Lo veo resurgir estas semanas con las protestas de las cuencas mineras leonesas y asturianas. En nuestra borrachera económica de los últimos 15 años, cantando el “España va bien” por las esquinas, nos convertimos en un país tan de clase media que casi nos olvidamos de que aun había gente pringándose las manos, literalmente, en un trabajo duro y desagradable, causa de un desgaste físico brutal, para ganarse la vida.

No seré yo quien defienda la pervivencia porque sí del sector, ya que me faltan datos para valorar si la extracción de uno de los combustibles fósiles más contaminantes debe continuar o no. Pero entiendo que estén furiosos. Se les cortan las ayudas sin más, sin ofrecerles alternativas, desde un despacho, con un desprecio y una insensibilidad pasmosas.

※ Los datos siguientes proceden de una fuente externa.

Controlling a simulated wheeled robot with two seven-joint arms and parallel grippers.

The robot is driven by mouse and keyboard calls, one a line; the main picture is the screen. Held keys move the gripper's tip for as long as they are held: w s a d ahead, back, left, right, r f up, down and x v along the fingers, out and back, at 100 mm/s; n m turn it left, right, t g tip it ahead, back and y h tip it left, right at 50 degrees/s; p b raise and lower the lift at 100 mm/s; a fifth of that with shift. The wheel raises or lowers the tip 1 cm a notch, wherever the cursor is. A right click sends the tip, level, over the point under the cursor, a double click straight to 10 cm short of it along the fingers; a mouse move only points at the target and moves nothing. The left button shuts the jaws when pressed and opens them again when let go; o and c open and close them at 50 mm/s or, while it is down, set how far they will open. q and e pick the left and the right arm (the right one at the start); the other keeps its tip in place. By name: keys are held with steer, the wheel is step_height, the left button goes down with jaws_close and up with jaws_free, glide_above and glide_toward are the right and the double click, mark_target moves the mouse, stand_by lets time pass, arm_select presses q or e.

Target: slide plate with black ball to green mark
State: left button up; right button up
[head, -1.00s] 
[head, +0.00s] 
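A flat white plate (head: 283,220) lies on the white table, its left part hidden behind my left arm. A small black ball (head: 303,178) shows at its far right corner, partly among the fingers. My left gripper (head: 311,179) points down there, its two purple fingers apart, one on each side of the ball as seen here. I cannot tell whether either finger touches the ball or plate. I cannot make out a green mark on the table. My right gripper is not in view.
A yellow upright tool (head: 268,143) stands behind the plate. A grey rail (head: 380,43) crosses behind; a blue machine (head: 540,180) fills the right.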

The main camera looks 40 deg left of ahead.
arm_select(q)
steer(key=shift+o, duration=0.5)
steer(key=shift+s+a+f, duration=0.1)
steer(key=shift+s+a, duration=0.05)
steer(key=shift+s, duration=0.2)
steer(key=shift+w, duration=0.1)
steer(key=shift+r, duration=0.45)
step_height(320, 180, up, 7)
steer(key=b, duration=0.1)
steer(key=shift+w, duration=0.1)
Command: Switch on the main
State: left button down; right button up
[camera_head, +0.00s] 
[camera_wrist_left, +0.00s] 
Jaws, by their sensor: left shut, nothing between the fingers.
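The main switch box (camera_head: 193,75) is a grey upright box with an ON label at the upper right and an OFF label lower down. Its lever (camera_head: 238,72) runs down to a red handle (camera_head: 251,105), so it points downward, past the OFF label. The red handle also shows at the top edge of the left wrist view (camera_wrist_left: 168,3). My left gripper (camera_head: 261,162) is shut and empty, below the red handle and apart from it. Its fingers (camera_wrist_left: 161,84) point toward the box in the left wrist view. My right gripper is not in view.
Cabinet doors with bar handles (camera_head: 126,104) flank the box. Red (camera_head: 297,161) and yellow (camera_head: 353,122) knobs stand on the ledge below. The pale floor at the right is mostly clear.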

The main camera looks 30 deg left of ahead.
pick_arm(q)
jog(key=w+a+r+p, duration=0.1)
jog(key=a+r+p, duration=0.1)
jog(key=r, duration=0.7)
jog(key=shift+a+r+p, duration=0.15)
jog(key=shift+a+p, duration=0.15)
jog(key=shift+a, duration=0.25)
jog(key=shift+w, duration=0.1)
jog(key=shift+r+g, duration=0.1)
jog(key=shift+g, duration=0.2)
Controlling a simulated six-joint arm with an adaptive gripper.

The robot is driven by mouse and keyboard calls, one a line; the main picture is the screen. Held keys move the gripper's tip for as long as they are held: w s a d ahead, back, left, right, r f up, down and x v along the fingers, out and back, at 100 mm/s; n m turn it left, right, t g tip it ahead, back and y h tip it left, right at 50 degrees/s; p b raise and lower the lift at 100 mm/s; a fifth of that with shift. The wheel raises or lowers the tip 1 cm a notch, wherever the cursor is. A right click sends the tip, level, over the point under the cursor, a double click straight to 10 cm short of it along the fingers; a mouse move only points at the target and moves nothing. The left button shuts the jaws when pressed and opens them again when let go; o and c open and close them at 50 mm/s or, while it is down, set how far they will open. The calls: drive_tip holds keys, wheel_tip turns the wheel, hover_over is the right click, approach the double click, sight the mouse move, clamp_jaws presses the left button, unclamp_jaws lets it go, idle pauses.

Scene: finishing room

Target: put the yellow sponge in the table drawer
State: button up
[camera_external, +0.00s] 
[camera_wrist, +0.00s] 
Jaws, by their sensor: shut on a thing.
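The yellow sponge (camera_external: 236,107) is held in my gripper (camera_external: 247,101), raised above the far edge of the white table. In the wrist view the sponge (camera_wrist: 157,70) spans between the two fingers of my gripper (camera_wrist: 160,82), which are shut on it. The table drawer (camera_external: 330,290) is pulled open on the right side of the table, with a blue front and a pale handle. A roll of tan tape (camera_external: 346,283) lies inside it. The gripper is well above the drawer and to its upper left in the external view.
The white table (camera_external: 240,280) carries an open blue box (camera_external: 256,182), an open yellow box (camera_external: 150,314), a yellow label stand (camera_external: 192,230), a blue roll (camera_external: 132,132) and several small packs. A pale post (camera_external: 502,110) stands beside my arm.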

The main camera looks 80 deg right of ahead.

Al mismo tiempo que se cercena una actividad industrial fuertemente subvencionada, se sacan 20.000 millones de euros de donde no hay (o dicen que no hay) nada, para que Bankia no caiga y se finge que sus gestores no tienen la menor responsabilidad en el desastre. Cobren ustedes sus indemnizaciones y que les vaya bonito. En otro banco, incluso.

Es normal que los mineros estén cabreados. Deberíamos estarlo todos.